Includes the full scoop on "discovering" series math at the 18,000 student Bethel School District.... in a word BAD
I looked at Low Income, White, Black, Hispanic, Asian/Pac.Isl and American Indian and all 5 subgroups went down in the three years of "Discovering" check out the link on Franks page.
file #1 of 3 pages
file #2 of 8 pages
Is it the District's intent to violate the terms of the contract - a contract that they co-authored?
See Director Martin-Morris' blog for a concise and complete list of the disturbing terms of the contract which are in variation to the community engagement about STEM.
If I lived in that area I'd be checking out the Aviation High School.
I don't believe that the staff disclosed all this to the Board. How could the Board have voted this in with all these issues not clearly laid out? If staff did tell them and the Board voted on it without either the Board or staff disclosing all these issue to the public, then, to me, it is grave misconduct.
On a sort of related note. On Harium's post about CHS STEM, Maureen reveals that Aviation HS is moving into Seattle, the Museum of Flight specifically. About two miles from CHS. Harium says he knew about that and that the board "entered into a leter of understanding" with them. Well, shouldn't such a letter of understanding be something done in public at a board meeting? How could they have voted to agree to a letter of understanding without such a vote happening at a board meeting?
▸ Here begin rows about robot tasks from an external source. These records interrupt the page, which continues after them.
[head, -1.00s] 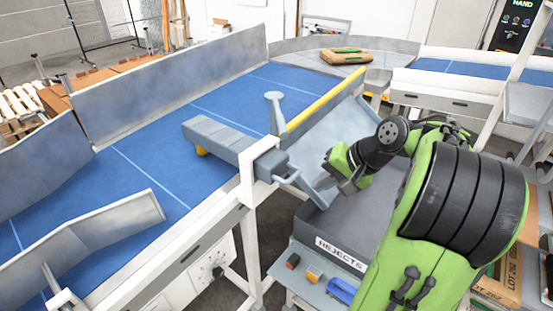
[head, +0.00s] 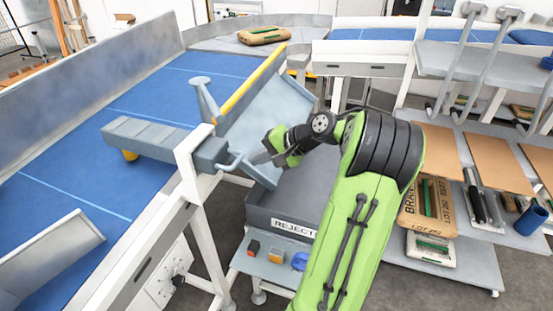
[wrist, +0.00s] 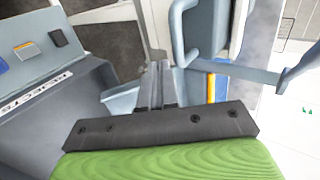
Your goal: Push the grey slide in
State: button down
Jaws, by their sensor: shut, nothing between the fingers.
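The grey slide (head: 150,137) is a long ribbed block that reaches across the blue belt from the white frame post. Its loop handle (head: 230,162) sticks out on the near right side of the post. In the wrist view the handle (wrist: 177,38) is a rounded grey bar just beyond my fingertips. My gripper (head: 262,158) is shut and empty, just right of the handle. In the wrist view my gripper's fingers (wrist: 158,72) are together and point beside the handle's lower end. I cannot tell whether they touch it.
A grey chute with a yellow edge (head: 252,78) slopes from the belt toward the rejects bin (head: 265,208). A grey paddle (head: 204,97) stands by the post. Pallet shelves with bags (head: 428,210) stand at right.

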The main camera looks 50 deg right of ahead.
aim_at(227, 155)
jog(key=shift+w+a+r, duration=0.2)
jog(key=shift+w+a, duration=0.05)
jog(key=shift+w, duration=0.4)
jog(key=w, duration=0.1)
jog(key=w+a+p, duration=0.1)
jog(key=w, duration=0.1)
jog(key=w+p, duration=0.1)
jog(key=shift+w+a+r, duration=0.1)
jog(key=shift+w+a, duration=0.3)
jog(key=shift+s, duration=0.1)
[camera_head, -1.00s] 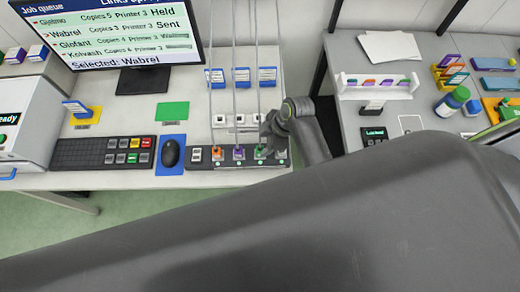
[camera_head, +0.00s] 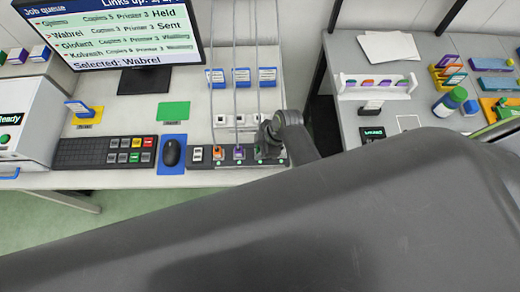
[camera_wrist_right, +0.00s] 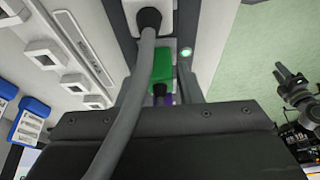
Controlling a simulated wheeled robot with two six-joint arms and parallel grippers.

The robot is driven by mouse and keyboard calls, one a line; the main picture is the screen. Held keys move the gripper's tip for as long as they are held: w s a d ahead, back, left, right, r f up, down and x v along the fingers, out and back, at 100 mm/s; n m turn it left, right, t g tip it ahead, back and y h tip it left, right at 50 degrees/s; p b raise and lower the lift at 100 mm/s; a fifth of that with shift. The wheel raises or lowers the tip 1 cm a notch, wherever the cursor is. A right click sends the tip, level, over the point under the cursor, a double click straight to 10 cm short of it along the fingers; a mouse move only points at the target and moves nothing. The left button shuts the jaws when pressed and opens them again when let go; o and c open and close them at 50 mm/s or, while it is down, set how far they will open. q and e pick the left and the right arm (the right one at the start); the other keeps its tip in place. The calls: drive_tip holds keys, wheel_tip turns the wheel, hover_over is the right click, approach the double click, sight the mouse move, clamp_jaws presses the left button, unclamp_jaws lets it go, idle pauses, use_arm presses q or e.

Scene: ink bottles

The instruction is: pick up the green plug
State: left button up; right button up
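The green plug (camera_wrist_right: 160,66) sits in the dark socket strip (camera_head: 199,165) at the front of the desk. In the head view my right gripper (camera_head: 271,145) is over its place and mostly hides it. In the wrist view the plug lies just beyond my gripper body, with a grey cable crossing in front. Whether the fingers touch or grip it is unclear. A purple plug (camera_head: 239,153) and an orange plug (camera_head: 218,153) stand to its left.
A white plug (camera_wrist_right: 150,14) with a grey cable (camera_wrist_right: 144,75) is beside the green one. Cables rise from the strip. A mouse (camera_head: 171,153) and keyboard (camera_head: 105,152) lie left. A white socket block (camera_head: 234,121) and blue-white tags (camera_head: 241,77) stand behind. My right arm covers the foreground.

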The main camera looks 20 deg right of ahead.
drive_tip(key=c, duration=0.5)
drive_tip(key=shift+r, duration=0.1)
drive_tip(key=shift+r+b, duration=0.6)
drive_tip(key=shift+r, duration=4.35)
Do any of you recall discussion of such a letter? Maybe I just missed it.
Except that there is now a letter of understanding that states that Aviation High can only accept a small number of SPS students.
Nice.
The District has no intention of naming a second principal or a second IT administrator - they aren't in the budget. Those are violations of the contract.
The District has no intention of keeping the staffs separate - it isn't in the budget. That's a violation of the contract.